_YOUR TASK_
In the entries below, find the line containing "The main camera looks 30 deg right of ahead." and the line containing "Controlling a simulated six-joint". Copy those two lines and everything between them exactly, and only that.

_MATERIAL PROVIDED_

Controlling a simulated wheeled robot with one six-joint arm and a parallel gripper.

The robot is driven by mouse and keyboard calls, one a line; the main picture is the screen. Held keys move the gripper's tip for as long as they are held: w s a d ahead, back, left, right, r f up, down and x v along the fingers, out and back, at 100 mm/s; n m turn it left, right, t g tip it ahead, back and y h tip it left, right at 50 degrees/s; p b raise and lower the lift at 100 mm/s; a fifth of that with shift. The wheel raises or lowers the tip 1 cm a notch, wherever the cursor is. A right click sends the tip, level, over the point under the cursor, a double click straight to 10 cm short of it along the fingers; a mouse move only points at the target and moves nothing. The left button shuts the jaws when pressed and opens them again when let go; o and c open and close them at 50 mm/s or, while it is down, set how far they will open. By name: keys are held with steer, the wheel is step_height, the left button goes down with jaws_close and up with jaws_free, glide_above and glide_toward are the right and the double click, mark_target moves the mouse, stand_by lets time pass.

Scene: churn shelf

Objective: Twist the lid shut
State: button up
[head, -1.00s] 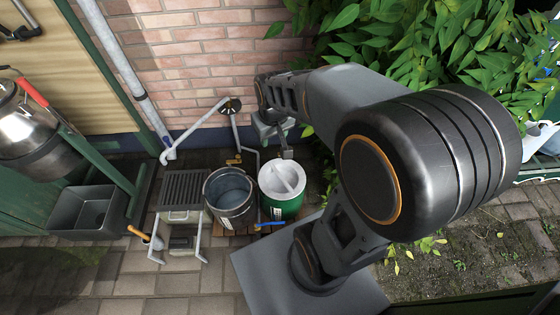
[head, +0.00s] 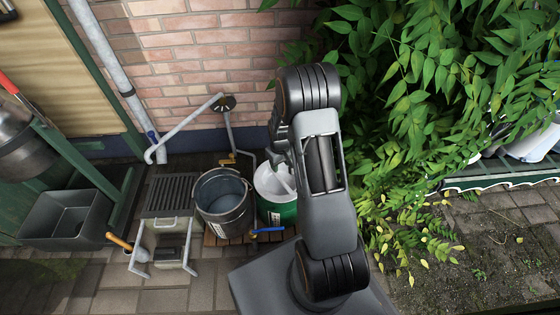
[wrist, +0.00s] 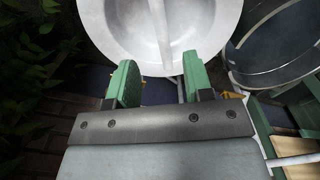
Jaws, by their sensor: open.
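A round white lid (head: 266,182) with a raised bar handle sits on a green drum (head: 281,213) by the brick wall. My arm covers the right part of the lid in the head view. In the wrist view, the white lid (wrist: 115,30) fills the top middle, its bar running roughly up and down the picture. My gripper (wrist: 160,82) is open, with its two green-padded fingers apart at the lid's near rim and nothing held between them. The bar's lower end points into the gap between the fingers. Whether a finger touches the lid, I cannot tell.
A metal bucket of water (head: 224,200) stands close left of the drum, with a grated stand (head: 168,196) beyond it. A blue-handled tool (head: 266,231) lies in front. Leafy branches (head: 420,100) crowd the right side.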

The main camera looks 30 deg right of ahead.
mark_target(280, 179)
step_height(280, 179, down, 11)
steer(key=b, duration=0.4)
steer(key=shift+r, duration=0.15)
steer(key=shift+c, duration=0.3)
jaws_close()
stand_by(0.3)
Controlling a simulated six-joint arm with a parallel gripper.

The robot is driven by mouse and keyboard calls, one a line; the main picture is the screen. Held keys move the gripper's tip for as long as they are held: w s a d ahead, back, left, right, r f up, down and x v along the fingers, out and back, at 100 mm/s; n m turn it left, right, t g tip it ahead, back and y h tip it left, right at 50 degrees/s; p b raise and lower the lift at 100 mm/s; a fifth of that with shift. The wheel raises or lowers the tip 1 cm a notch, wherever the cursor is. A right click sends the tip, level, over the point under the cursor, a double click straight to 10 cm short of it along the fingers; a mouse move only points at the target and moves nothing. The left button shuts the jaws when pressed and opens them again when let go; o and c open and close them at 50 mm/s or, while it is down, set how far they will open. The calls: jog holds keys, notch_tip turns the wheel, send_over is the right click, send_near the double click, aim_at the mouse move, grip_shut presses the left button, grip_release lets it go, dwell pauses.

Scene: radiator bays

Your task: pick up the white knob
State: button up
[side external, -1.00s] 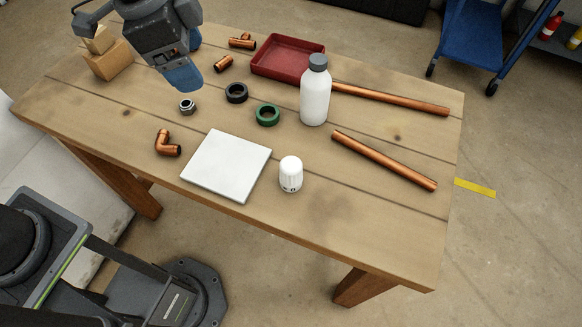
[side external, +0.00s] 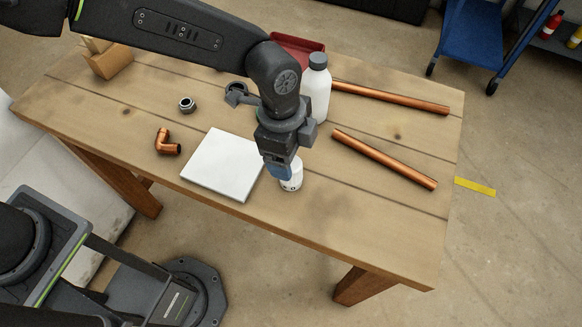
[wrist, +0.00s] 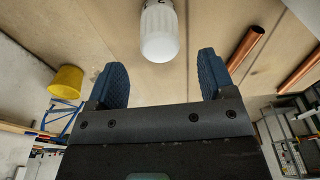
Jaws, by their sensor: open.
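The white knob (side external: 292,179) stands upright on the wooden table, just right of a white tile, partly hidden behind my gripper in the side view. My gripper (side external: 279,172) is low over the table, right at the knob, with its blue fingers pointing down. In the wrist view, the knob (wrist: 160,32) shows beyond and between the two blue fingertips of my gripper (wrist: 160,78). The fingers are apart and nothing is held between them. Whether a finger touches the knob cannot be told.
The white tile (side external: 222,164) lies left of the knob. A white bottle (side external: 316,95) stands close behind my gripper. Copper pipes (side external: 385,160) lie to the right, and a copper elbow (side external: 167,143) and a nut (side external: 187,105) to the left. The table front right is clear.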

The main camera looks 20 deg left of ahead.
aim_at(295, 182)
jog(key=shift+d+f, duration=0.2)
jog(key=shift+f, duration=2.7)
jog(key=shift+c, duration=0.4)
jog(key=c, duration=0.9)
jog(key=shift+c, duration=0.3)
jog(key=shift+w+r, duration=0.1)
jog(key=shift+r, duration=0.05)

_PROBLEM SOLUTION_
The main camera looks 30 deg right of ahead.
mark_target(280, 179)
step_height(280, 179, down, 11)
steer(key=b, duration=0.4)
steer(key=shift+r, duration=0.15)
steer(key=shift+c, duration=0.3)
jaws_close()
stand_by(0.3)
Controlling a simulated six-joint arm with a parallel gripper.

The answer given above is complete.